Quantifying climatic, ecological, and socioeconomic drivers of carbon exchange and energy use will allow for forecasting carbon flows and evaluating policies aimed at altering flows consistent with social goals. For example, this research will help evaluate options for achieving Boston's emissions reduction targets. More broadly, it provides tools for larger-scale efforts like the Massachusetts Global Warming Solutions Act, the Regional Greenhouse Gas Initiative, and the American Clean Energy and Security Act. Because this research includes natural and social science determinants at fine spatiotemporal resolution, it can evaluate options that cannot be assessed within a single discipline and anticipate unintended consequences for the human population. For example, this research can be used to evaluate how urban forestry, changes in rooftop albedo, and changes in transportation infrastructure can offset carbon emissions, or to examine how transportation options affect both carbon emissions and the economic opportunities available for urban dwellers.
We conducted a detailed examination of Boston’s "Urban Metabolism", using the element carbon as a currency in the urban economy, and as a platform to (a) advance fundamental understanding of coupled human-natural systems in cities; (b) produce policy-relevant outcomes to increase Boston’s environmental sustainability; and (c) serve as a research model for cities around the nation. Because cities are responsible for nearly three fourths of global carbon emissions, cities are "ground zero" for human-caused climate change, but also represent the largest opportunity for improvement. Through field and a network of tower-based measurements of carbon, in the forms of biomass, carbon dioxide, and methane, we identified where and when carbon is exchanged in Greater Boston at an unprecedented fine level of resolution.
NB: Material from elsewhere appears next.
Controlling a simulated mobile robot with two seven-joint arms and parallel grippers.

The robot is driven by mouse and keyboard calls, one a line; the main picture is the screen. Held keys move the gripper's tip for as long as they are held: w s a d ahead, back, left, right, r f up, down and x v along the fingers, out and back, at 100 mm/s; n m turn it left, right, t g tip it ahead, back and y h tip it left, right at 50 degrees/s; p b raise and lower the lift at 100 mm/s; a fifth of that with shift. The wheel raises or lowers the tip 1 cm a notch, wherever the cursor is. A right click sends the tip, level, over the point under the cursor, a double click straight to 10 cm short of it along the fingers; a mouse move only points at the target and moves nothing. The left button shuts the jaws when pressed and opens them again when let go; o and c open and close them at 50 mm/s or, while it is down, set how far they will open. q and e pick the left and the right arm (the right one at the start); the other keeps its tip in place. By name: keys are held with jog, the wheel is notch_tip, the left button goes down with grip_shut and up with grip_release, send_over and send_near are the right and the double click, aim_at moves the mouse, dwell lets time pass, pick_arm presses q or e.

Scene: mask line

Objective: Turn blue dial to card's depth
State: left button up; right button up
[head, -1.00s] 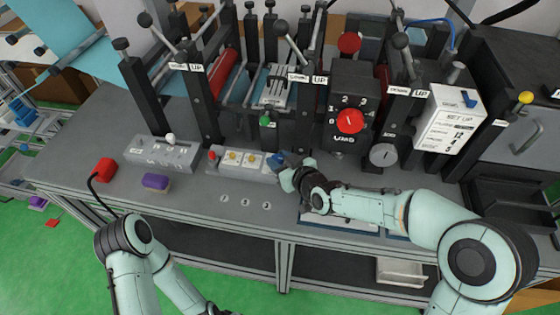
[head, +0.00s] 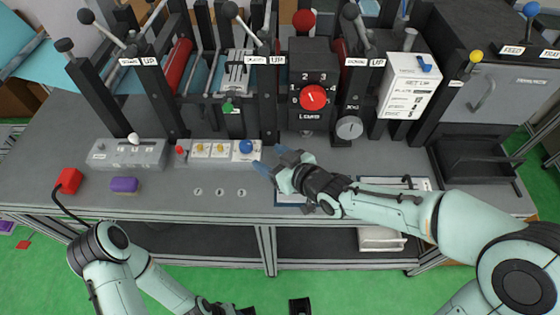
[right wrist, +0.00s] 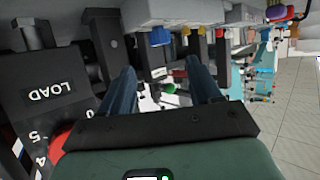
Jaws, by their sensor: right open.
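The blue dial (head: 246,148) sits at the right end of a grey panel (head: 215,159), right of two yellow dials. Its pointer setting is too small to read. It also shows in the right wrist view (right wrist: 160,37), beyond the fingers. The white set-up card (head: 408,85) stands at the right with printed lines and numbers; I cannot read its depth line surely. My right gripper (head: 269,159) is open and empty, just right of the blue dial and apart from it. My left arm is low at the left; its gripper is partly cut off at the bottom edge.
A red selector knob (head: 313,97) on a black box and a grey dial (head: 349,128) stand right of the panel. Posts and levers rise behind. The bench front is mostly clear.

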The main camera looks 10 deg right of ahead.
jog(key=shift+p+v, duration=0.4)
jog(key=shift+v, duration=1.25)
Our study results, published in several peer-reviewed journal articles, demonstrate (1) that the scale at which carbon emissions are measured is a crucial determinant of the estimated quantity of emissions; (2) that operational definitions of "urban" have large impacts on estimated urban carbon stocks and flows; and (3) that a potentially large amount of greenhouse gas emissions may be leaking through aging urban natural gas pipeline infrastructure. These research results underscore the need for a consistent urban measurement protocol and set of definitions (not only for Boston but for cities around the nation and world), and the efficacy of combined mobile and tower measurements of carbon exchange that can quantify both expected emissions sources (such as automobiles and buildings) and can uncover unexpected emissions sources such as methane-leaking pipeline infrastructure. Broader impacts associated with this research have included direct engagement with and education of a wide variety of urban stakeholders, including residents of diverse neighborhoods (Back Bay Neighborhood Association; Madison Park Community Development Corporation and Housing Project); City of Boston staff; and public school children in Boston, Cambridge, Brookline, MA, in coordination with a climate change-themed NSF GK-12 project. Our methane research has had the broader impact of informing state policy, through three separate legislative testimony appearances at the Massachusetts State House; and federal policy through legislation to repair leaking natural gas infrastructure proposed by Senator Edward Markey (D-MA).